Диалог Дубельта с Герценом, повторившим только то, что уже утром сообщил Сагтынскому, вывел непримиримую и легко угадываемую разницу их антагонистических воззрений. Власть (в лице Дубельта) настаивала, что подобного случая вовсе не было. «Оппозиция» (в данном случае, в лице Герцена, по мнению той же власти) сделала из распространившегося слуха «повод обвинения всей полиции».
Дубельт витийствовал о «несчастной страсти» «чернить правительство», о «пагубном примере Запада», где, к примеру, во Франции, «правительство на ножах с партиями, где его таскают в грязи», но «у нас управление отеческое, все делается как можно келейнее». И правительство «выбивается из сил, чтоб все шло как можно тише и глаже, а тут люди, остающиеся в какой-то бесплодной оппозиции… стращают общественное мнение, рассказывая и сообщая письменно, что полицейские солдаты режут людей на улицах».
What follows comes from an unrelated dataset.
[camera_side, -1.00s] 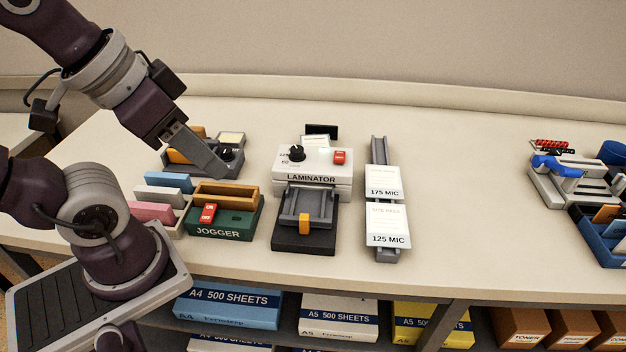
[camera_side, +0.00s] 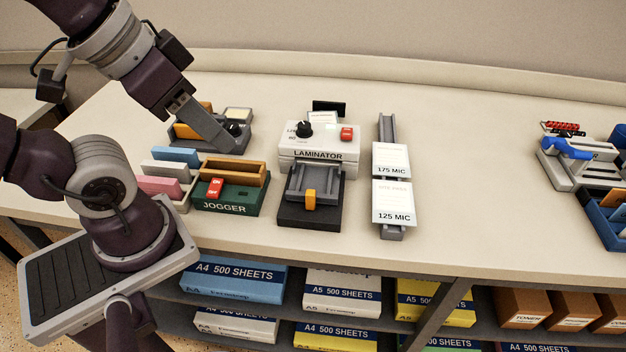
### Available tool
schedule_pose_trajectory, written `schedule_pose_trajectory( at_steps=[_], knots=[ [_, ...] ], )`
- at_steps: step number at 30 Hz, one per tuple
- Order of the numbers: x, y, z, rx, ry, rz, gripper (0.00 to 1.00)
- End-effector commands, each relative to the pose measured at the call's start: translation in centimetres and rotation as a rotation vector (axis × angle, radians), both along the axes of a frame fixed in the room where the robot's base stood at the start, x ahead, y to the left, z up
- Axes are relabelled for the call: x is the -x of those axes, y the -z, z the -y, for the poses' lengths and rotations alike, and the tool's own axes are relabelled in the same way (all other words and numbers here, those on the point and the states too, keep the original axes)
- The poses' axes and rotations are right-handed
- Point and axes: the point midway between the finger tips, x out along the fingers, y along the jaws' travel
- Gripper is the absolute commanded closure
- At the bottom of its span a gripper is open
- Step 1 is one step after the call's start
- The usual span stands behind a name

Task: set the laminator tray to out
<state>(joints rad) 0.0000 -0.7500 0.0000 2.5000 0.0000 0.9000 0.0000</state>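The white laminator (camera_side: 318,141) stands mid-counter, with a black dial and a red switch on top. In front of it the grey laminator tray (camera_side: 313,180) rests on a black base (camera_side: 309,217). An orange tab (camera_side: 310,199) is at the tray's near edge. No in or out marking on the tray is readable. My gripper (camera_side: 228,146) is left of the laminator, pointing down and right, by the black knob of a grey device. It is clear of the tray. Its fingers overlap in this view, so their gap is hidden; I see nothing held.
A green jogger (camera_side: 232,195) with a wooden bin stands left of the tray, beside a rack of coloured pads (camera_side: 163,187). A grey rail with pouch cards (camera_side: 391,160) stands on the right. The counter beyond is clear up to a blue-handled device (camera_side: 568,166).

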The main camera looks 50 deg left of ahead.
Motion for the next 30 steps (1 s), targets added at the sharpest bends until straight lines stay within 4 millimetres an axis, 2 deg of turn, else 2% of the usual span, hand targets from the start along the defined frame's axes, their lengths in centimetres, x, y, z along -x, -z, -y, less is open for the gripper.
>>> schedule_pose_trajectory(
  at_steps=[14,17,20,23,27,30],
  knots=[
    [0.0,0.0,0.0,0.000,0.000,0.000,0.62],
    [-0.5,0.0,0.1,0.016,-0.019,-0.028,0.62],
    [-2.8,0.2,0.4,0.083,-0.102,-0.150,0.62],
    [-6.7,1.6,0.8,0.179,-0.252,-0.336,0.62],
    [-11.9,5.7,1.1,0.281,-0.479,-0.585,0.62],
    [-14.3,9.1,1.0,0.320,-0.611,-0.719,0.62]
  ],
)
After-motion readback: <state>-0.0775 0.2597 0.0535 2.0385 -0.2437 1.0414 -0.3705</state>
Суть монолога Дубельта была ясна. В этом и заключалось надуманное обвинение. Да к тому же император Николай вспомнил фамилию «Герцен» и прежние его прегрешения. Отпуская Герцена до утра, бесконечно расшаркиваясь, извиняясь за причинение полицией неудобств, Дубельт не преминул сообщить, что последует высочайшая воля — отправиться обратно в Вятку. Однако, зная о лестном отзыве Жуковского и об особых семейных обстоятельствах провинившегося, впрочем, вполне хорошо зарекомендовавшего себя по службе, он бы посоветовал обратиться к графу Бенкендорфу, «человеку ангельской доброты», чтобы заменить Вятку другим городом.
В восемь утра 8 декабря 1840 года Герцен уже ожидал решения своей участи в приемной зале главного начальника Третьего отделения.
Атмосфера Тайной канцелярии, сжатый страх, поселившийся в ней и готовый вот-вот материализоваться в жуткое решение участи каждого присутствовавшего в зале (будь то вызванный для объяснения своих провинностей или наскоро зашедший проситель), и через много лет не могли изгладиться из памяти Герцена. Звуки, оттенки человеческих ощущений, вольное и невольное поведение присутствовавших при церемониальной встрече главного начальственного лица, выпукло очерченные портреты власти — все сконцентрировалось в этом впечатлении.